*TASK INSTRUCTIONS*
Wherever the string "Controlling" shows up in a line, count that line. Give the total alone.

*TASK DATA*
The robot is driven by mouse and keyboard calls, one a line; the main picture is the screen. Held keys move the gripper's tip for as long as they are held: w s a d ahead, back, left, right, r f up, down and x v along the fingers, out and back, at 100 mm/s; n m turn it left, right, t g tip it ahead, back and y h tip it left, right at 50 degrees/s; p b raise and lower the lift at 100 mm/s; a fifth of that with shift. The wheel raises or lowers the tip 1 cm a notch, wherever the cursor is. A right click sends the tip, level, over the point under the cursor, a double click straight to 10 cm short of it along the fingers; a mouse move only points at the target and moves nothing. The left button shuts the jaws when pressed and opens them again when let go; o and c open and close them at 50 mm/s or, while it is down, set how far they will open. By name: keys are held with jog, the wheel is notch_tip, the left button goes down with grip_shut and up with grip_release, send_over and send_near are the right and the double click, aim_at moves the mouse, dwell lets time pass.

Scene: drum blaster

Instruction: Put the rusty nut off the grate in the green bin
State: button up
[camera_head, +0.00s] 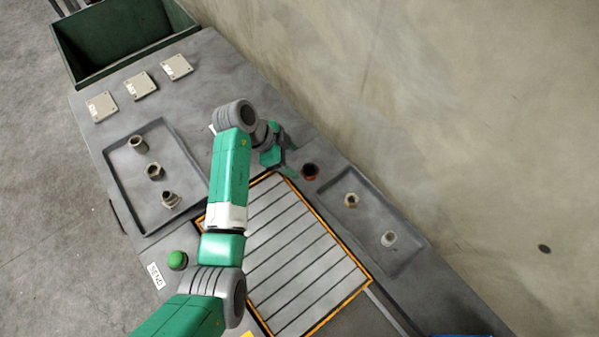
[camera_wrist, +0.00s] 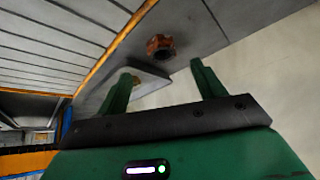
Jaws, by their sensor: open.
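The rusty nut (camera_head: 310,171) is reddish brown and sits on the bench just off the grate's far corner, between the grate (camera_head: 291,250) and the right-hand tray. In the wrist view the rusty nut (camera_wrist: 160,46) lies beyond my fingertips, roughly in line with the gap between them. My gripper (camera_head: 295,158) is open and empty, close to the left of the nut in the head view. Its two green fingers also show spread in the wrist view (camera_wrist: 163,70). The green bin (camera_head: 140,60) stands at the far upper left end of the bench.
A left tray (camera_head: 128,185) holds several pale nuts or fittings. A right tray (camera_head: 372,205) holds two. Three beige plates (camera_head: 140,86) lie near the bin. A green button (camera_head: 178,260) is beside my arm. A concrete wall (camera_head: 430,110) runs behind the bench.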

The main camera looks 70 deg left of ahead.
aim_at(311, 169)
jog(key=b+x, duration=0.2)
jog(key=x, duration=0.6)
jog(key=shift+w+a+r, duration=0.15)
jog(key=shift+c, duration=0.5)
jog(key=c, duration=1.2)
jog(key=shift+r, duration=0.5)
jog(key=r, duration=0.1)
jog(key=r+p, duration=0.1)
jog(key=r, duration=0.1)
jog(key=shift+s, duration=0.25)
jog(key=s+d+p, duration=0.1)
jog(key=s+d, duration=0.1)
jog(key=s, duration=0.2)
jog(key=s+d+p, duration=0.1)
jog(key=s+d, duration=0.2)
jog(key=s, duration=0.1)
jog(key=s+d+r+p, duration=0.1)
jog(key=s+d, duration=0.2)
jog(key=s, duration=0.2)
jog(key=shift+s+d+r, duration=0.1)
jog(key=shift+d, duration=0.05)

==

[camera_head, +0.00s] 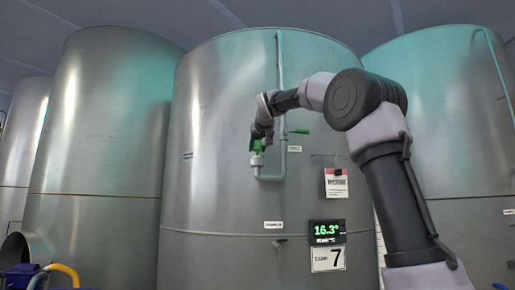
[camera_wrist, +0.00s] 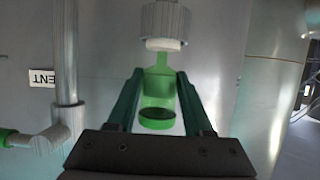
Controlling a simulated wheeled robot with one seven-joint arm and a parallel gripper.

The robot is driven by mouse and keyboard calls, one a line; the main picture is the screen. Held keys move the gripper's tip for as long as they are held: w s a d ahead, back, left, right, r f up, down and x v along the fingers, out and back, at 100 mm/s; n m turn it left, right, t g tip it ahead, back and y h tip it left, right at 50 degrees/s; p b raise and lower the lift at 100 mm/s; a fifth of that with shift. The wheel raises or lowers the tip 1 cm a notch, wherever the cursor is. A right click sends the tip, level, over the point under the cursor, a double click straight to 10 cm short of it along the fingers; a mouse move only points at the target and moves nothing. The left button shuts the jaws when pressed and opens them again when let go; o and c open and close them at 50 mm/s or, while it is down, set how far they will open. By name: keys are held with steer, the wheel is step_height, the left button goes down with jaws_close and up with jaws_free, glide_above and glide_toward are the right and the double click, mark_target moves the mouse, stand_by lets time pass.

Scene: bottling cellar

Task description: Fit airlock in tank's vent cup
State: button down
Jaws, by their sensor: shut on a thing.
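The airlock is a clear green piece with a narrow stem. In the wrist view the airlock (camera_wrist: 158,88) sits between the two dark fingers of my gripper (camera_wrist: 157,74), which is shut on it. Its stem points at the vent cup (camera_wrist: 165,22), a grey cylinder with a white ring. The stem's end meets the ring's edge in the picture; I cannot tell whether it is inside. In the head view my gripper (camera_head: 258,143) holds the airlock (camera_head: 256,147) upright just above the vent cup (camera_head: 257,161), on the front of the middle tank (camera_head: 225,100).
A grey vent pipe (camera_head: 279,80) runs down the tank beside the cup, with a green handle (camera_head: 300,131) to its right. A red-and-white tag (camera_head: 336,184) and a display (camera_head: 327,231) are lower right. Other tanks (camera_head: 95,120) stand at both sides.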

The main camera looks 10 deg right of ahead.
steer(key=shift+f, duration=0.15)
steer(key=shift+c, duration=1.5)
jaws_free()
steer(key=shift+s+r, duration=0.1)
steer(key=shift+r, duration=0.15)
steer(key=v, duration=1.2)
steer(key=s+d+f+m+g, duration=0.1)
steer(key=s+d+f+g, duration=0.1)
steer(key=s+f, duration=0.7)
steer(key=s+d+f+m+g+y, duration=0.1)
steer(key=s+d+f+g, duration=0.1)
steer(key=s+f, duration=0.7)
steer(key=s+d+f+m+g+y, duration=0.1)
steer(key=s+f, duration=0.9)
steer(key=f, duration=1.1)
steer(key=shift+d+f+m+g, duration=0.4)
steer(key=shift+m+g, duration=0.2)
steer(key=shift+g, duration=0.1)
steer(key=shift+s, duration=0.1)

--

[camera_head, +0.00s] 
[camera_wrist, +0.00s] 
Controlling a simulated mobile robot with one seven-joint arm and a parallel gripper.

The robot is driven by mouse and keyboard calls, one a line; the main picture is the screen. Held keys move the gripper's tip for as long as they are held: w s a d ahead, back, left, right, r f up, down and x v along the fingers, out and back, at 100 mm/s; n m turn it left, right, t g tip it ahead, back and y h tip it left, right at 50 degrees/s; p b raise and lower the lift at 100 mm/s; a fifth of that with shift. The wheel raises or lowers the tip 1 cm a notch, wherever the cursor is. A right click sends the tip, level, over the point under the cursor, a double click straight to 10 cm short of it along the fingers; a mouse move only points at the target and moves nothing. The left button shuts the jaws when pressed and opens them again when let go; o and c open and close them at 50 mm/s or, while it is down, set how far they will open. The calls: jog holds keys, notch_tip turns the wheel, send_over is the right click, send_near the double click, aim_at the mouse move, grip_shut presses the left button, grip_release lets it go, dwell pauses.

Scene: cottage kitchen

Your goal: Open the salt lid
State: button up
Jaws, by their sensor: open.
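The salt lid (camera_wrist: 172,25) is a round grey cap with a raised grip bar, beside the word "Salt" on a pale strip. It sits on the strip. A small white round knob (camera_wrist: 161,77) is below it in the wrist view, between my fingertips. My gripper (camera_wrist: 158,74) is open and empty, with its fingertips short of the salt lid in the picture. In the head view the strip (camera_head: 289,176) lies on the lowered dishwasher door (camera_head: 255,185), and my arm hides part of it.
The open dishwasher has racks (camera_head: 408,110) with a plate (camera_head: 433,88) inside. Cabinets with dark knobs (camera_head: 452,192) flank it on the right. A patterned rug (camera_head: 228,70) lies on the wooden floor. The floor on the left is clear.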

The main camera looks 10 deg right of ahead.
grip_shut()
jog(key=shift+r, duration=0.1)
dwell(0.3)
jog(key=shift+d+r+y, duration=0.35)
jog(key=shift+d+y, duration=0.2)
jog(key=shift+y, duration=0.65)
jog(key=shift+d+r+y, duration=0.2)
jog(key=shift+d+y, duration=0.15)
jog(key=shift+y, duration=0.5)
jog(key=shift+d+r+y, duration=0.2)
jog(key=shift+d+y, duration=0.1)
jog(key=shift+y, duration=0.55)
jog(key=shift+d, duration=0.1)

*OUTPUT FOR THIS TASK*
2